* _Given material_
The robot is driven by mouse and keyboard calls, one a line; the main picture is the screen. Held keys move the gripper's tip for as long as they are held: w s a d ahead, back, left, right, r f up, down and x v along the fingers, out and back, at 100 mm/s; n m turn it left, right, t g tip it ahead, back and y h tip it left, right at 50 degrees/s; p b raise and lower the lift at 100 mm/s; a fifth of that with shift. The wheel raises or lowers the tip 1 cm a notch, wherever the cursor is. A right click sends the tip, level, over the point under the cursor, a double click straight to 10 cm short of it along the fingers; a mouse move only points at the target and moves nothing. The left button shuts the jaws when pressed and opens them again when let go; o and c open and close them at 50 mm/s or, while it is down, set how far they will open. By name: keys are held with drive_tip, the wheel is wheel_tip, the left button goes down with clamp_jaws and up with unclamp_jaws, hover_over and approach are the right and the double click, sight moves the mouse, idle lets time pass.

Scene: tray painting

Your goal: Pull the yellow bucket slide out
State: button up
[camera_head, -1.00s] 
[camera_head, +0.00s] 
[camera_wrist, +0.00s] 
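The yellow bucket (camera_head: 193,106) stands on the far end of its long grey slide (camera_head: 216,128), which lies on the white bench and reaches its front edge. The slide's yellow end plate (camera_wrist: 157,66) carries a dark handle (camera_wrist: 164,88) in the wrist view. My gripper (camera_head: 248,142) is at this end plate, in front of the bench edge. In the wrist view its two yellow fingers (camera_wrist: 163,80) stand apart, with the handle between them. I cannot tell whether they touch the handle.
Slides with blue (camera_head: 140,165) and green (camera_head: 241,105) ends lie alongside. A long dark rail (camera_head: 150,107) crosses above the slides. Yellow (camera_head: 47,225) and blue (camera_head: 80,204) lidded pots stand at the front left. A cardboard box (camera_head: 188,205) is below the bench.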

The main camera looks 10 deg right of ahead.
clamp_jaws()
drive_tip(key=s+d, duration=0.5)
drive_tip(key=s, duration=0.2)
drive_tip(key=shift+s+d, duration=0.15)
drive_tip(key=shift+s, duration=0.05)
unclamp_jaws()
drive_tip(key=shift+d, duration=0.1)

* _What is needed_
Your answer should be a single number: the count of lines holding the word "button".

* _Answer to the task_
2